Но разделение на хард-рок, хеви-метал, грандж, панк, индастриал, альтернативу и что там еще меня просто бесит: ненавижу, когда мою музы­ку пытаются разложить по полочкам. То, что произошло в восьмидесятые, коснулось меня постольку-поскольку. Я не стал говорить: „О, зашибись, надо бы и мне срочно нацепить розовое и все эти побрякушки"… Я просто стал носить то, что давала мне жена. Я просыпаюсь утром, а она говорит: „Так, ты же не собираешься выходить из дому вот в ЭТОМ? Надень вон то". Она действительно говорила мне, что делать и что гово­рить, потому что Шэрон так поступала всю жизнь, и она в кур­се всех последних тенденций. Я живу довольно замкнуто: не хожу в клубы, не бываю в барах, и, даже когда ходил, не особо обращал внимание на то, что происходит вокруг. Я даже не всегда толком знаю, что слушаю.
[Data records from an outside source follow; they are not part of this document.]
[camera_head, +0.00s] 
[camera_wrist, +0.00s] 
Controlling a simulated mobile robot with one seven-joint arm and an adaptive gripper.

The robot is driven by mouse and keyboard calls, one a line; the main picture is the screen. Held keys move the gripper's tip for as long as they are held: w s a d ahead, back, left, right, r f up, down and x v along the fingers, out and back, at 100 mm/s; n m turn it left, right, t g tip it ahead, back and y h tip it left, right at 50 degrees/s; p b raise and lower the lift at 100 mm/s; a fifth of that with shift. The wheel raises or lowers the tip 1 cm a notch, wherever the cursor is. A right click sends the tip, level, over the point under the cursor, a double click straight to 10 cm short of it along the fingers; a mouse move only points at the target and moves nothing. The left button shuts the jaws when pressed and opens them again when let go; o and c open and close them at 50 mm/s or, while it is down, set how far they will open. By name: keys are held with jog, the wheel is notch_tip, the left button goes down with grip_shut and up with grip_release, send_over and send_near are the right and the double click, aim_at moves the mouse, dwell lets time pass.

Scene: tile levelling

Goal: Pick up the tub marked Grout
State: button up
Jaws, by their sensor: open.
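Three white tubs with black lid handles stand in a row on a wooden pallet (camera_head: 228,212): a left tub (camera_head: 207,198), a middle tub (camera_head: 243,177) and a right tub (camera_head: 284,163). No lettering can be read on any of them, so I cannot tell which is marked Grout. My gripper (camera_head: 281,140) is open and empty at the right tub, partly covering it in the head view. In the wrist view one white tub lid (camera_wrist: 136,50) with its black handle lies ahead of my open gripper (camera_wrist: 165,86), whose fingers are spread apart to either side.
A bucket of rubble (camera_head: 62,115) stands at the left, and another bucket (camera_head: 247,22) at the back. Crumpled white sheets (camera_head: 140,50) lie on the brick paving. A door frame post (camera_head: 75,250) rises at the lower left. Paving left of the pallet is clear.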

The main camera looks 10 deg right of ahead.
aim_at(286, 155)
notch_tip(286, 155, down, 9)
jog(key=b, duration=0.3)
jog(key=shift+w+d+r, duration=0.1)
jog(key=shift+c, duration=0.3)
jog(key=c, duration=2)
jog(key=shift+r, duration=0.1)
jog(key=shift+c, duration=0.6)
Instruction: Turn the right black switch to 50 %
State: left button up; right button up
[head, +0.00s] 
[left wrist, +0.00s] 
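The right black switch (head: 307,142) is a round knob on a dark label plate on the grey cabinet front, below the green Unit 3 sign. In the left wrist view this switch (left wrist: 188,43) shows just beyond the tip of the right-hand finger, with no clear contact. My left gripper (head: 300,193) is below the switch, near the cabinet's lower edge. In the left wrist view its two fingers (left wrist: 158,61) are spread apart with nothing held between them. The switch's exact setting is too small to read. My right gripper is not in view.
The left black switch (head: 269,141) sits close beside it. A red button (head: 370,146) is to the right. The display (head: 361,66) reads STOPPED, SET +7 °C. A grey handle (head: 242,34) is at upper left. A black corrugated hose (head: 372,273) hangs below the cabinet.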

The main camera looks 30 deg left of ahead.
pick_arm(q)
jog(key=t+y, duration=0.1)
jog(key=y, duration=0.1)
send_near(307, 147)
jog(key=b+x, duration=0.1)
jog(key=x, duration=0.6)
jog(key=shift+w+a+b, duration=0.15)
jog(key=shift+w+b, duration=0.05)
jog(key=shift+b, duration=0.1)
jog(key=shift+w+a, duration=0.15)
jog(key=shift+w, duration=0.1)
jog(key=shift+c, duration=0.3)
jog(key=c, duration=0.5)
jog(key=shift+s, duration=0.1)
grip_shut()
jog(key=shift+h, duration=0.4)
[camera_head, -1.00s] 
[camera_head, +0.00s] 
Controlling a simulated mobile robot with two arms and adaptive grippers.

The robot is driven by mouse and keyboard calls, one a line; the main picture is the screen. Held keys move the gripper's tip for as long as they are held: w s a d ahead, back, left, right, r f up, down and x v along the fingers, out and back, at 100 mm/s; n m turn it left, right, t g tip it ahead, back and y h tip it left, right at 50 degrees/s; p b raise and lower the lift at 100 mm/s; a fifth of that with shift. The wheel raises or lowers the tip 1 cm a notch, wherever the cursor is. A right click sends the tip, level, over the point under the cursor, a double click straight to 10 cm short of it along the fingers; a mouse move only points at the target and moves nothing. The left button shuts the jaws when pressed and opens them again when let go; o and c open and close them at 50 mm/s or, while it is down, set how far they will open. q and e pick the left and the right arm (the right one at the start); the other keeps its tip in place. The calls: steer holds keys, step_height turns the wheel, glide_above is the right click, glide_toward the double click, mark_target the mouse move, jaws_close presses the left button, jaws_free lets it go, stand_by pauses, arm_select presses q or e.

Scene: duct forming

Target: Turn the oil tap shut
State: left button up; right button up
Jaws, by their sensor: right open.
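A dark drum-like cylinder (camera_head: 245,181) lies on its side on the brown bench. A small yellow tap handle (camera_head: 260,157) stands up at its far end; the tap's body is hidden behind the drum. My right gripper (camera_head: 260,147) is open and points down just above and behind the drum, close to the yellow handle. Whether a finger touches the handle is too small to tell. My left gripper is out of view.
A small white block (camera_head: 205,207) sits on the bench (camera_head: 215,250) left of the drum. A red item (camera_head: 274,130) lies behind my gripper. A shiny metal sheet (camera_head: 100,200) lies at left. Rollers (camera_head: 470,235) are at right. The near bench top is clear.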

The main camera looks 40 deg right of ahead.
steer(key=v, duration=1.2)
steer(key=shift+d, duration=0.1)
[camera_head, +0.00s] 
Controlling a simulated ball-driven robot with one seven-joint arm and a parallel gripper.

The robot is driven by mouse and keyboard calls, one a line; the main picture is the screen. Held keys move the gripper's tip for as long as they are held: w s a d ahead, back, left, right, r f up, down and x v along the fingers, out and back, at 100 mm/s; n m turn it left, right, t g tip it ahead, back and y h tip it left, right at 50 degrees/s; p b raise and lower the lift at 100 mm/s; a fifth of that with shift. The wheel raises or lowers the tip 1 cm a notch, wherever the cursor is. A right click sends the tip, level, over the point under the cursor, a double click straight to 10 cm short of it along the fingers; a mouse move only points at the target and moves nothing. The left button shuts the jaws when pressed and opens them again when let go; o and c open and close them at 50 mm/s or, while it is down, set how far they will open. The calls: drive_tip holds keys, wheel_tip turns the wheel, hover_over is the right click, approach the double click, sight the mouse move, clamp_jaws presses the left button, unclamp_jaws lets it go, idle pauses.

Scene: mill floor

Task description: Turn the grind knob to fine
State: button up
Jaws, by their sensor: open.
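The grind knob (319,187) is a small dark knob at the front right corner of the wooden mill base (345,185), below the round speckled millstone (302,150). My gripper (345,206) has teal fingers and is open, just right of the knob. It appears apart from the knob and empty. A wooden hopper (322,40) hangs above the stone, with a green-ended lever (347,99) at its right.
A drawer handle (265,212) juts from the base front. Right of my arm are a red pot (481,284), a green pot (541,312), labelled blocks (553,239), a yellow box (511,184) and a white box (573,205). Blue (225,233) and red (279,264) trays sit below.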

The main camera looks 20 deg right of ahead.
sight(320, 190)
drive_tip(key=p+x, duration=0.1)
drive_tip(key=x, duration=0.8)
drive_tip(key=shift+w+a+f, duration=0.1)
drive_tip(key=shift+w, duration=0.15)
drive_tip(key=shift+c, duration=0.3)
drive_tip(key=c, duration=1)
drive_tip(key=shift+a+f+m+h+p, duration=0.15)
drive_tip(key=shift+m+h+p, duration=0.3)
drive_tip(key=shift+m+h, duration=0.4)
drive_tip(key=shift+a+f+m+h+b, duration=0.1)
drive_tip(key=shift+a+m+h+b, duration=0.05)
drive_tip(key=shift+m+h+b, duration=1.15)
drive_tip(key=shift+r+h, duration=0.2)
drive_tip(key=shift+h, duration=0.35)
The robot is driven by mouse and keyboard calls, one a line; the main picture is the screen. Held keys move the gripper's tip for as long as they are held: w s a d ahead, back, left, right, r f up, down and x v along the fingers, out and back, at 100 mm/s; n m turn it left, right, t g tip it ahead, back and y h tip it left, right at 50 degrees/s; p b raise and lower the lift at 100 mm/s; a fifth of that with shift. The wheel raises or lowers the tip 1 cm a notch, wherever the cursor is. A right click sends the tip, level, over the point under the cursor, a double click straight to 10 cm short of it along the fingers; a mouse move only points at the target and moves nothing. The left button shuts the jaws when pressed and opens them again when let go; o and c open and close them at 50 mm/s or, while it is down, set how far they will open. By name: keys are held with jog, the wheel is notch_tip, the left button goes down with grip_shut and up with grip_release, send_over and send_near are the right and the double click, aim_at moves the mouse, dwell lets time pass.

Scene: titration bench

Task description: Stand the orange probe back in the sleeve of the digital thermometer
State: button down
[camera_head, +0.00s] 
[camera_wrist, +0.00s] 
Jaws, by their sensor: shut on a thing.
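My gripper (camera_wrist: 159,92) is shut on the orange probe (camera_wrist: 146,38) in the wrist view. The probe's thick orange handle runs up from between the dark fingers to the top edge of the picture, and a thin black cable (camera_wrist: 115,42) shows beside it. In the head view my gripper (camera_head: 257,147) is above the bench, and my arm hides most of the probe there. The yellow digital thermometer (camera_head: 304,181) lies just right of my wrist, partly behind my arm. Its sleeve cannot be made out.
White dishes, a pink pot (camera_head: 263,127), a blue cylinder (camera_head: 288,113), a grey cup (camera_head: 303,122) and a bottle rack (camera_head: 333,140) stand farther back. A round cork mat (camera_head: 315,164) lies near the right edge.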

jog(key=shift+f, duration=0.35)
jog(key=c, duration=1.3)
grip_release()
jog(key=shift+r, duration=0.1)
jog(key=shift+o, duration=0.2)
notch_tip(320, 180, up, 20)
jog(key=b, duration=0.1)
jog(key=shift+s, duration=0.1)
Однако, - добавил он, - в середине восьмидесятых ме­талл стал слишком запутанным: от „Yes" до „Metallica", „Motor-head", Оззи, „Motley Criie" и так далее. И любого, кто был длинноволосым блондином или брюнетом, с бас-гитарой и ярким макияжем, кто пел рок-баллады и выглядел таким, ну, знаешь, красавчиком, так вот, любого, кто соответствовал этим условиям, сразу причисляли к хеви-металу. Понимаешь, эта индустрия считается многообразной, но на деле разнообразия нет. То есть либо все, либо ничего. Но если жрать слишком много одинаковой пищи, начинает болеть живот. Понимаешь, о чем я? Я в самом центре. Я помню, как был в центре всего этого, и думал: „Господи, Джон Бон Джови про­дает альбомы миллионами!" Продажи „Metallica" насчиты­вали миллионы, мои альбомы продавались, расхватывали „Motley Criie", „Def Leppard"… чувствуешь себя темной ло­шадкой на скачках, улавливаешь? Я прошел через все это и кое-что понял. Я даже не хочу знать, в чем секрет успеха. Я просто рад, что выжил».